Наша любовь умерла с наступлением осени, но послужила основой новеллы,
написанной мной после сдачи школьного выпускного экзамена. Попав на "СФ" в
качестве негра-сценариста, я нашел ее и переделал в киносценарий. Работа
оказалась головоломной, я погряз в воспоминаниях, из которых никак не мог
выпутаться. Я переписывал сценарий несколько раз, но дело не шло. И тут на
помощь пришел Херберт Гревениус. Он обрезал все лишнее, вытащив на свет
божий первоначальную историю. Благодаря усилиям Херберта Гревениуса мой
сценарий, наконец, одобрили к производству.
Мы снимали в островном мире внешних фьордов. Ландшафт со своим
неповторимым смешением культурной застройки и первозданной дикости хорошо
вписывался в разные временные планы фильма - в летний свет и осенние
сумерки. Налет подлинной нежности усиливает Май-Бритт Нильссон. Камера
следит за ней с легко понятной влюбленностью. Май-Бритт, впитав в себя суть
истории, своей игривостью и серьезностью преодолела земное притяжение. То
были одни из моих самых счастливых съемок.
Но надвигались более суровые времена. Вот-вот должен был вступить в
силу запрет на производство фильмов, и "СФ" торопилась сделать шпионский
триллер "Такого здесь не бывает" с импортированной из Голливуда Сигне Хассо
(шведская актриса и писательница. В кино с 1937 г.). По экономическим
соображениям я согласился поставить его и практически на ходу перескочил с
одной картины на другую. "Летняя игра" была отложена. В первую очередь
следовало делать "Такого здесь не бывает".
Для меня съемки превратились в муку - прекрасный пример того, как плохо
себя чувствует человек, выполняющий работу, к которой у него не лежит душа.
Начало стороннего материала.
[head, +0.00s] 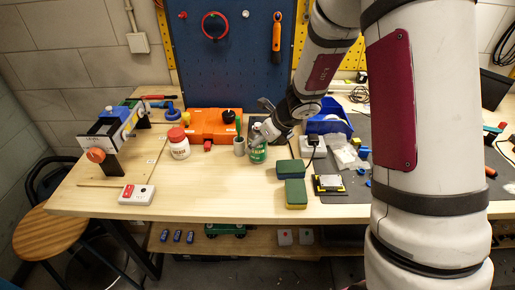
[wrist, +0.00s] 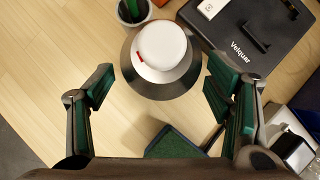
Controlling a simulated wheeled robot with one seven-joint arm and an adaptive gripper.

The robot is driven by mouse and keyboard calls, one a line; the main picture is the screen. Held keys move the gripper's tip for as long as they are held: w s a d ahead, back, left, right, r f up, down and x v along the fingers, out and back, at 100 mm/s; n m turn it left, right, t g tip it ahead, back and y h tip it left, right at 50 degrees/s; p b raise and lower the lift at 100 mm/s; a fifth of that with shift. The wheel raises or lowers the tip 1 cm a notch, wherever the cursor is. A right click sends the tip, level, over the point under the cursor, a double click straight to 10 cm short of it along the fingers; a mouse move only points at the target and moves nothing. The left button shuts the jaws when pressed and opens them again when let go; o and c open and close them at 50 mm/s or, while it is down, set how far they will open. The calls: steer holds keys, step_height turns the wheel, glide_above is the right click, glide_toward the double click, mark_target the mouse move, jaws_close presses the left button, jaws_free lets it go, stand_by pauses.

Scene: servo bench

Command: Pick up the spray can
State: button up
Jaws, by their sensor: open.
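The spray can shows from above in the wrist view, with a white rounded cap (wrist: 162,46), a small red part on its left and a dark grey body around it. It stands upright on the wooden bench. My gripper (wrist: 160,88) is open, its green-padded fingers left and right of the can's line. The can is centred slightly above the fingertips in that view, and I see no contact.
A pen cup (head: 239,146) stands close left of the can. A white jar (head: 179,144) and orange case (head: 212,124) are further left. Green-topped blocks (head: 291,169) lie at front right. A black Velquar case (wrist: 245,40) lies close right in the wrist view.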

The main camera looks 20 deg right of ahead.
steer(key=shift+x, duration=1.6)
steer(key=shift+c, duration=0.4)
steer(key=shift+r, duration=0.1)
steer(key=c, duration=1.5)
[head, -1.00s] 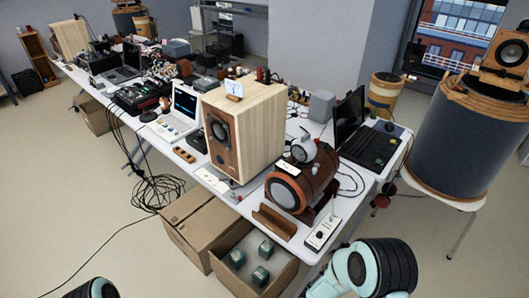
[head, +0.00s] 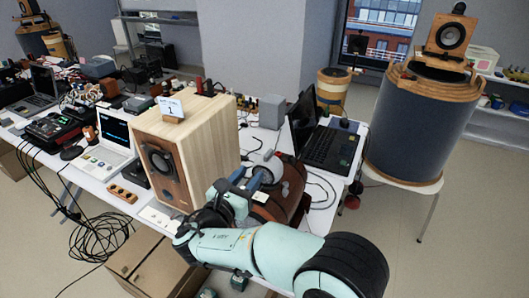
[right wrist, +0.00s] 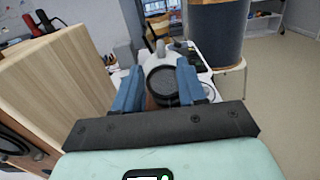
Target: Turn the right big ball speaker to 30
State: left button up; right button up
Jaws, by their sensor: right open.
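The rounded brown speaker (head: 293,190) lies on the white table beside the wooden box speaker. My right arm covers its front and lower part in the head view. A small grey ball-shaped part (head: 266,158) sits on its top. My right gripper (head: 258,180) is open, with blue fingers just above and in front of the rounded speaker. In the right wrist view, a dark round face (right wrist: 165,84) shows between the open fingers (right wrist: 158,90). I cannot tell whether they touch it. My left gripper is not in view.
The tall wooden box speaker (head: 190,145) stands close at the left of my right gripper. A black laptop (head: 325,145) is behind it. A large dark cylinder speaker (head: 420,125) stands at the right. Cables lie on the floor at the left, beside a cardboard box (head: 150,268).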

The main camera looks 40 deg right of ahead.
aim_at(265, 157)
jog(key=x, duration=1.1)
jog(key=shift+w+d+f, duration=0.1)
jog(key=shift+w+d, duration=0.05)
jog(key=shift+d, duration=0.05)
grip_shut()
Боль причиняло вовсе не то, что я снимал заказную картину. Когда позднее, в
период запрета на производство фильмов, я работал над серией рекламных
роликов мыла "Бриз", мне было даже интересно бросить вызов стереотипам
рекламных фильмов и поиграть с этим жанром, создавая киноминиатюры в духе
Жоржа Мельеса. Фильмы "Бриз" спасли жизнь мне и моим семьям. Но это
второстепенное обстоятельство. Главное же - я мог свободно распоряжаться
ресурсами и делать все, что пожелаю, с этим коммерческим материалом. Кстати,
меня никогда не возмущал тот факт, что промышленность выручает культуру
деньгами. На протяжении всей моей кинематографической деятельности я получал
поддержку от частного капитала. Мне никто ничего не давал ради красивых
глаз. Капитализм в качестве работодателя жестоко откровенен и когда надо -
довольно щедр. Нет нужды терзаться сомнениями по поводу того, сколько ты
сегодня стоишь - полезный опыт и хорошая закалка.
Съемки "Такого здесь не бывает" стали, как я уже говорил, мучением с
начала и до конца. Я вовсе не имел ничего против того, чтобы поставить
детектив или триллер. Не в этом была причина моего поганого состояния. И не
в Сигне Хассо. Ее - мировую звезду - пригласили сняться в картине, которая,
как с непостижимой тупостью надеялась "СФ", получит международное признание.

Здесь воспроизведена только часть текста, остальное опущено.